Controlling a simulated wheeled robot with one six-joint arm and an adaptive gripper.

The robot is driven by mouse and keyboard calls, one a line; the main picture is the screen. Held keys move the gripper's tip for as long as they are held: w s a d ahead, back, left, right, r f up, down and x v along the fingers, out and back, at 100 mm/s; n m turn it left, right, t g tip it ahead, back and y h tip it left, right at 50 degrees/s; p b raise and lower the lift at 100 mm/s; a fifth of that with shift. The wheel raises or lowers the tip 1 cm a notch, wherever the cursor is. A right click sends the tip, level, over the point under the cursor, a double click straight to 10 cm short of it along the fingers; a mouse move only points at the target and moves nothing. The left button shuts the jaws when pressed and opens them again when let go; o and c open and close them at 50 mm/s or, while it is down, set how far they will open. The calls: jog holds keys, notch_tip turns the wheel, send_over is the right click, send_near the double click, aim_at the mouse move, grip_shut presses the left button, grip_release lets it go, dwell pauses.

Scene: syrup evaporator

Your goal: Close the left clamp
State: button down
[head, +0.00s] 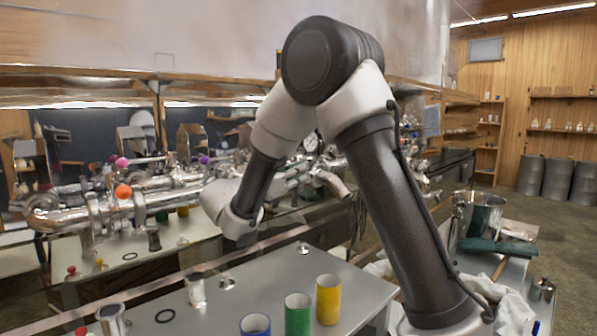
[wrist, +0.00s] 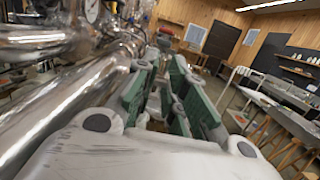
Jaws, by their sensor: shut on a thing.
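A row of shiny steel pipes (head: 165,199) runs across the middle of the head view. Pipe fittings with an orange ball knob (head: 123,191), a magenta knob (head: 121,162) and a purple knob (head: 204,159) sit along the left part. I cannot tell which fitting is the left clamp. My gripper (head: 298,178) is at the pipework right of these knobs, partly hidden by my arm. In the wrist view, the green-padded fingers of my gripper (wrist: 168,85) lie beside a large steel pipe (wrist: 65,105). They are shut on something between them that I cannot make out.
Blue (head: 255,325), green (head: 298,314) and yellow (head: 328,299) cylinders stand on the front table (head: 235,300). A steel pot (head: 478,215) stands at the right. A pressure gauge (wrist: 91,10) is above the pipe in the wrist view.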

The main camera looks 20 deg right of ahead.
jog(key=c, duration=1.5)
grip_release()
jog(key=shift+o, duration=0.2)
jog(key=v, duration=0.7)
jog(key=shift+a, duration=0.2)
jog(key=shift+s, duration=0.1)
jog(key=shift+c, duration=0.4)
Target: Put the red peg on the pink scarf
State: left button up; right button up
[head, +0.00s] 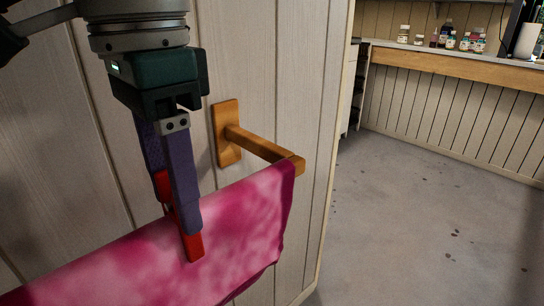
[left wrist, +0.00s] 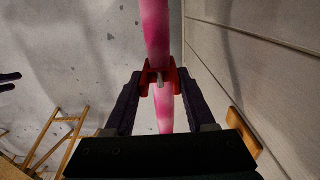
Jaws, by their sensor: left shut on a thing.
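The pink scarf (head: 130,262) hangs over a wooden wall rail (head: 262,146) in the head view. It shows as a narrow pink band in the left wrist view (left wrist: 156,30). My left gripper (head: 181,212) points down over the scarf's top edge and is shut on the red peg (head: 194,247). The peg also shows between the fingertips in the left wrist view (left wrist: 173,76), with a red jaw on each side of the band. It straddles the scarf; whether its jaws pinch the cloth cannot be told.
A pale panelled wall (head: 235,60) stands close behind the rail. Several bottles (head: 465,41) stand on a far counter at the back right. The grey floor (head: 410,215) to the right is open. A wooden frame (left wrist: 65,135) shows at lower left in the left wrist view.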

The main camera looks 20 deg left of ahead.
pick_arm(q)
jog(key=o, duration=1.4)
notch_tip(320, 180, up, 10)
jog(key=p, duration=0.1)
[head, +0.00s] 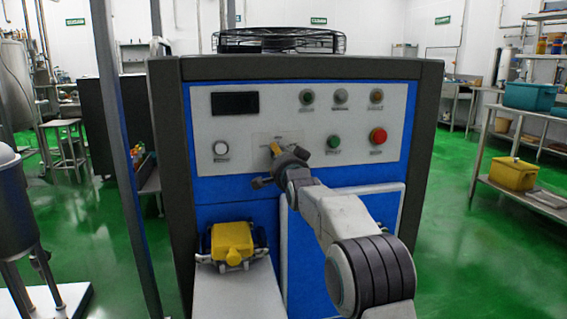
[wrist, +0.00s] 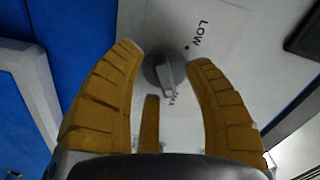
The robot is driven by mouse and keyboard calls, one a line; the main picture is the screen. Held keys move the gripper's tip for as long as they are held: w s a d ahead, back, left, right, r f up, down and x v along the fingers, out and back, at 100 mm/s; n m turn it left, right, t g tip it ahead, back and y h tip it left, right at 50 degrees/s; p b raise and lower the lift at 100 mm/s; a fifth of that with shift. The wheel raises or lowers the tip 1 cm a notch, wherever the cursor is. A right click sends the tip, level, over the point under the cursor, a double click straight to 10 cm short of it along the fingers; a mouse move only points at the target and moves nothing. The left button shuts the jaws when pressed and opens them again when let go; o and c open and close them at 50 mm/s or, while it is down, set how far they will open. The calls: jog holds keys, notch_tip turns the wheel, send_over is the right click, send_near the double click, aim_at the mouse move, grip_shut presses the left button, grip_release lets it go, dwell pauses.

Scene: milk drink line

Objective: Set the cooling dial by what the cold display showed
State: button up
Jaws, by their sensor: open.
+ + + + +
# [TASK INSTRUCTIONS]
Copy every line from the entries that contains the word "State".

# [SOLUTION BELOW]
State: button down
State: left button up; right button up
State: button up

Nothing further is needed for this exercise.